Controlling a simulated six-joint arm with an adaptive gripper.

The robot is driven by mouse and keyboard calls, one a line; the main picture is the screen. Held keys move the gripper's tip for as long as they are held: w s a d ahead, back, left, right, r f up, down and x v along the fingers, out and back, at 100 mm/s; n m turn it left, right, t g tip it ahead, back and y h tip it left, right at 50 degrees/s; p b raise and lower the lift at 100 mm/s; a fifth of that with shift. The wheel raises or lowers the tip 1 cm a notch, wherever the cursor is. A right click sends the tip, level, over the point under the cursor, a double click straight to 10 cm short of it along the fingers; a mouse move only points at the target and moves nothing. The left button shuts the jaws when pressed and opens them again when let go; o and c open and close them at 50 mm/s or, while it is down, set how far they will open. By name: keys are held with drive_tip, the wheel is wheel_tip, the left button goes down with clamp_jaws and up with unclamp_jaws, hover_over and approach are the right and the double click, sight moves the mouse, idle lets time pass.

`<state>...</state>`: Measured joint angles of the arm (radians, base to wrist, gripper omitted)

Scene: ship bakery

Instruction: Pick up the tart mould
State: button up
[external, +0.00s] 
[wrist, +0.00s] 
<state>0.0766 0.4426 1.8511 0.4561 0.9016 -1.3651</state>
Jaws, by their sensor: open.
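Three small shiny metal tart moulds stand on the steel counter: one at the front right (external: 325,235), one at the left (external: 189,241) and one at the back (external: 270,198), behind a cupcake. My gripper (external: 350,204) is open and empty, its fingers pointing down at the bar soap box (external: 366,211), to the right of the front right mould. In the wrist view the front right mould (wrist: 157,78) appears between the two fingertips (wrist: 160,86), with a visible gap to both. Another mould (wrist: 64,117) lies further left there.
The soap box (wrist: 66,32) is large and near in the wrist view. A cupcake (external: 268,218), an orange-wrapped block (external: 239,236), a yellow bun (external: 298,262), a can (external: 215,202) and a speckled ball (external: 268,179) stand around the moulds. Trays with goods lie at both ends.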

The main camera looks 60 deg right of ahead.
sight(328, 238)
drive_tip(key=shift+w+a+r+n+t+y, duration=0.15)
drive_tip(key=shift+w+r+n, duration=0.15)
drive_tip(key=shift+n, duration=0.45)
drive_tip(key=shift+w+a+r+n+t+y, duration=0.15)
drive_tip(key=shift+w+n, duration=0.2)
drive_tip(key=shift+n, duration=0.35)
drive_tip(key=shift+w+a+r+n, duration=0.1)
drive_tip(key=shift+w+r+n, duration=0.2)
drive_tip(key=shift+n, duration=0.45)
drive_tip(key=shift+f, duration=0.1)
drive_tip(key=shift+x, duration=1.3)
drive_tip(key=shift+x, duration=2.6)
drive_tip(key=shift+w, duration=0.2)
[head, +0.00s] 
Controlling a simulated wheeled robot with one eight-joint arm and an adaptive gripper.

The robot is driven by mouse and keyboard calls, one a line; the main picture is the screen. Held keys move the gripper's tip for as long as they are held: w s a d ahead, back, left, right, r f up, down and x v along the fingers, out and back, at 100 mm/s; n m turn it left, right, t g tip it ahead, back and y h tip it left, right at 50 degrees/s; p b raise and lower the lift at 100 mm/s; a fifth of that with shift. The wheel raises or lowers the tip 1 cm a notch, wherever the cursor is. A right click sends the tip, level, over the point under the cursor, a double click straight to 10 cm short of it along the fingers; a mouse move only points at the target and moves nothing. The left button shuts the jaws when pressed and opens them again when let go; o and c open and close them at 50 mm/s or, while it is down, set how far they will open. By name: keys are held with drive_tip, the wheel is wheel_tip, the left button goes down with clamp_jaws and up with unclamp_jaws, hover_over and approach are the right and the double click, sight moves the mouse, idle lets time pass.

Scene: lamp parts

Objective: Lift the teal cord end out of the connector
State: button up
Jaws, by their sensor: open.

▶ **WHAT IS NEEDED**:
Extract, word for word, each line of the listing above.

▶ **COMPLETED EXERCISE**:
Controlling a simulated six-joint arm with an adaptive gripper.

The robot is driven by mouse and keyboard calls, one a line; the main picture is the screen. Held keys move the gripper's tip for as long as they are held: w s a d ahead, back, left, right, r f up, down and x v along the fingers, out and back, at 100 mm/s; n m turn it left, right, t g tip it ahead, back and y h tip it left, right at 50 degrees/s; p b raise and lower the lift at 100 mm/s; a fifth of that with shift. The wheel raises or lowers the tip 1 cm a notch, wherever the cursor is. A right click sends the tip, level, over the point under the cursor, a double click straight to 10 cm short of it along the fingers; a mouse move only points at the target and moves nothing. The left button shuts the jaws when pressed and opens them again when let go; o and c open and close them at 50 mm/s or, while it is down, set how far they will open. By name: keys are held with drive_tip, the wheel is wheel_tip, the left button goes down with clamp_jaws and up with unclamp_jaws, hover_over and approach are the right and the double click, sight moves the mouse, idle lets time pass.

`<state>...</state>`: Measured joint angles of the arm (radians, base to wrist, gripper omitted)

Scene: ship bakery

Instruction: Pick up the tart mould
State: button up
[external, +0.00s] 
[wrist, +0.00s] 
<state>0.0766 0.4426 1.8511 0.4561 0.9016 -1.3651</state>
Jaws, by their sensor: open.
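Three small shiny metal tart moulds stand on the steel counter: one at the front right (external: 325,235), one at the left (external: 189,241) and one at the back (external: 270,198), behind a cupcake. My gripper (external: 350,204) is open and empty, its fingers pointing down at the bar soap box (external: 366,211), to the right of the front right mould. In the wrist view the front right mould (wrist: 157,78) appears between the two fingertips (wrist: 160,86), with a visible gap to both. Another mould (wrist: 64,117) lies further left there.
The soap box (wrist: 66,32) is large and near in the wrist view. A cupcake (external: 268,218), an orange-wrapped block (external: 239,236), a yellow bun (external: 298,262), a can (external: 215,202) and a speckled ball (external: 268,179) stand around the moulds. Trays with goods lie at both ends.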

The main camera looks 60 deg right of ahead.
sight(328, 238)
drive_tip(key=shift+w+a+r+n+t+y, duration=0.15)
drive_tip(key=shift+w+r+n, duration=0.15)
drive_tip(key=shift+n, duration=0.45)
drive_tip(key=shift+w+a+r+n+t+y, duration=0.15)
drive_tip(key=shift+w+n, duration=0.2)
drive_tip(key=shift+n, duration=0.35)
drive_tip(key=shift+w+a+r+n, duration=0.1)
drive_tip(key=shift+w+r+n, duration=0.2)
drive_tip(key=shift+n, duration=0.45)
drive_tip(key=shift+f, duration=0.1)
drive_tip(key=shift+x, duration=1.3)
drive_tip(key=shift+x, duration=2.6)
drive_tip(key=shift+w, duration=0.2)
[head, +0.00s] 
Controlling a simulated wheeled robot with one eight-joint arm and an adaptive gripper.

The robot is driven by mouse and keyboard calls, one a line; the main picture is the screen. Held keys move the gripper's tip for as long as they are held: w s a d ahead, back, left, right, r f up, down and x v along the fingers, out and back, at 100 mm/s; n m turn it left, right, t g tip it ahead, back and y h tip it left, right at 50 degrees/s; p b raise and lower the lift at 100 mm/s; a fifth of that with shift. The wheel raises or lowers the tip 1 cm a notch, wherever the cursor is. A right click sends the tip, level, over the point under the cursor, a double click straight to 10 cm short of it along the fingers; a mouse move only points at the target and moves nothing. The left button shuts the jaws when pressed and opens them again when let go; o and c open and close them at 50 mm/s or, while it is down, set how far they will open. By name: keys are held with drive_tip, the wheel is wheel_tip, the left button goes down with clamp_jaws and up with unclamp_jaws, hover_over and approach are the right and the double click, sight moves the mouse, idle lets time pass.

Scene: lamp parts

Objective: Lift the teal cord end out of the connector
State: button up
Jaws, by their sensor: open.

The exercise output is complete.